-- START PROVIDED ENTRIES --
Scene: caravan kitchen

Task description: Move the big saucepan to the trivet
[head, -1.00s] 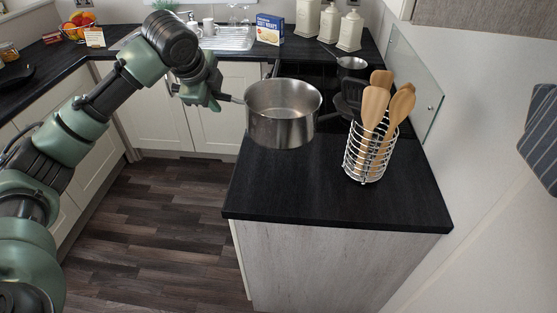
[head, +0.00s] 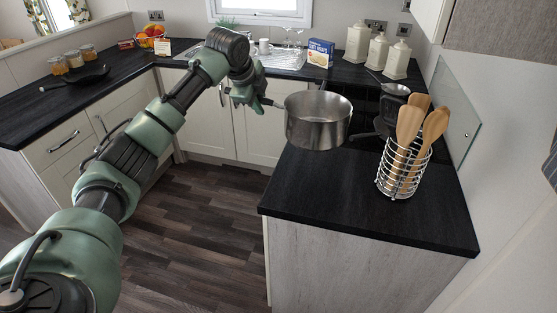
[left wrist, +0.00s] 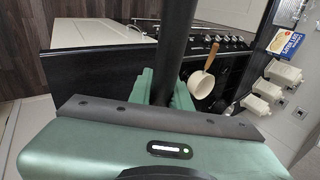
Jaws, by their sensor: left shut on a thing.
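The big saucepan (head: 318,122) is a steel pot in the head view, upright beside the left edge of the near counter. My left gripper (head: 262,102) is shut on its handle, to the left of the pot. I cannot tell from this angle how far its base is above the worktop. In the left wrist view a dark bar (left wrist: 177,45) rises from my gripper; the pot's body is not clear there. I cannot make out a trivet in either view. My right gripper is not in view.
A wire holder (head: 384,178) with wooden utensils stands on the worktop (head: 340,195), right of the pot. A dark pan (head: 390,112) and a small steel pan (head: 397,90) are behind it. White canisters (head: 376,52) stand at the back. The worktop's front part is clear.

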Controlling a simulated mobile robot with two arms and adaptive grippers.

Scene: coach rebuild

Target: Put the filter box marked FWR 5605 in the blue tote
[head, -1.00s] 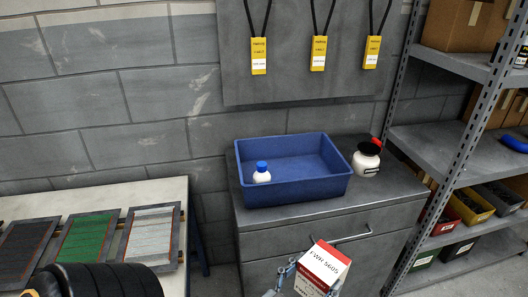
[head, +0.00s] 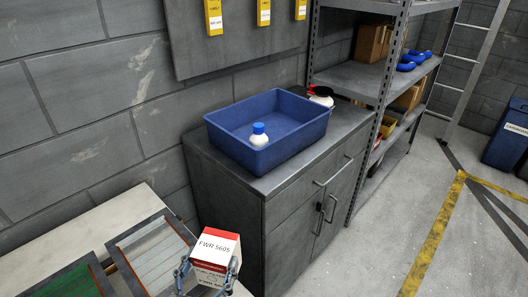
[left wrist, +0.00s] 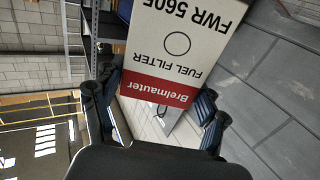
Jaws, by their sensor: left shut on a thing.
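The white and red filter box (head: 215,248) reads FWR 5605 on its top in the head view. My left gripper (head: 208,270) is shut on it, with a finger on each side, and holds it up in front of the cabinet. In the left wrist view the box (left wrist: 180,50) sits between the fingers (left wrist: 155,108), its FUEL FILTER label upside down. The blue tote (head: 296,140) stands open on the grey cabinet, beyond and to the right of the box. A white bottle with a blue cap (head: 259,136) stands inside the tote. My right gripper is out of view.
A workbench with framed panels (head: 150,250) is at the lower left. A metal shelf (head: 362,78) rises right of the cabinet.

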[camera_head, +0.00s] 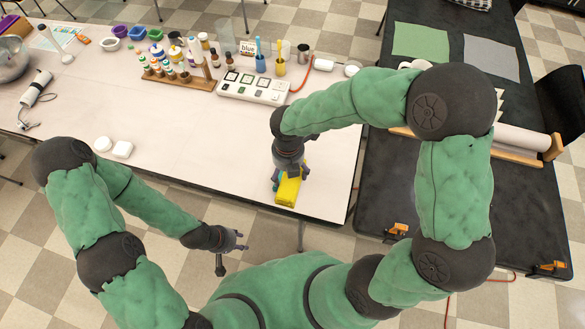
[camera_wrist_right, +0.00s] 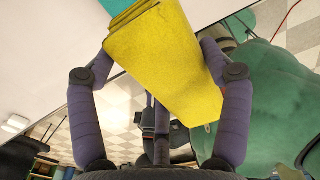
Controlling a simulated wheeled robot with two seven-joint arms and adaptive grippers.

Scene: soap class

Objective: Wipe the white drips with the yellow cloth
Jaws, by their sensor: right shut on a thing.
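The yellow cloth (camera_head: 287,193) is a folded, thick pad at the front edge of the white table, near its right corner. My right gripper (camera_head: 291,172) is shut on it from above. In the right wrist view the cloth (camera_wrist_right: 160,60) lies between both fingers and fills the upper middle. A small green patch shows beside the cloth in the head view; I cannot tell what it is. My left gripper (camera_head: 231,253) is empty, with its fingers apart, in front of the table edge. I cannot make out white drips on the pale tabletop.
The white table (camera_head: 210,140) is clear in the middle. A wooden bottle rack (camera_head: 178,78) and a white swatch tray (camera_head: 254,88) stand behind. A dark table (camera_head: 415,185) adjoins on the right.

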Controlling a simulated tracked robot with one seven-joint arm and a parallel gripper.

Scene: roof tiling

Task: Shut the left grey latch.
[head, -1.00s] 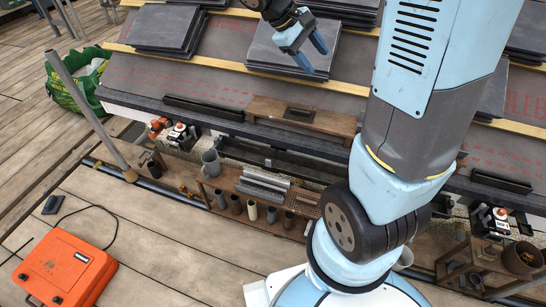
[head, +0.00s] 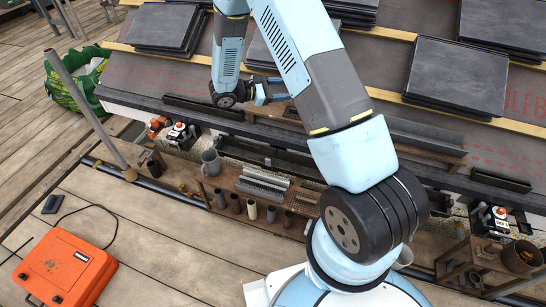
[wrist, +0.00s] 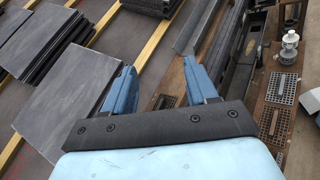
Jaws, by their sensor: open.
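The orange case (head: 66,266) lies shut-looking on the deck at the lower left of the head view. Two small dark fittings sit on its front edge, a left one (head: 23,277) and a right one (head: 57,299); they may be the latches, but their colour and whether they are open are too small to tell. My gripper (head: 281,90) is open and empty above the roof's lower edge, far to the upper right of the case. Its two blue fingers show spread in the wrist view (wrist: 158,68). The case is not in the wrist view.
Slate stacks (head: 455,78) lie on the battened roof. A wooden bench (head: 232,185) with a grey mug (head: 211,162) and several cups stands below the eave. A slanted pole (head: 85,110) rises between the green bag (head: 80,85) and bench. Deck boards (head: 170,245) right of the case are clear.

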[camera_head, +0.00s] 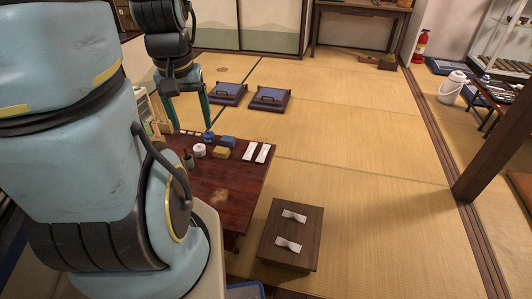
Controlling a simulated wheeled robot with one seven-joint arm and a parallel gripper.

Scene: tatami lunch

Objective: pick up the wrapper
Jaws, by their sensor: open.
-- END PROVIDED ENTRIES --
◆ **WRITTEN TASK**
Find "parallel". Copy every line it occurs in.

◆ **REPLY**
Controlling a simulated tracked robot with one seven-joint arm and a parallel gripper.
Controlling a simulated wheeled robot with one seven-joint arm and a parallel gripper.

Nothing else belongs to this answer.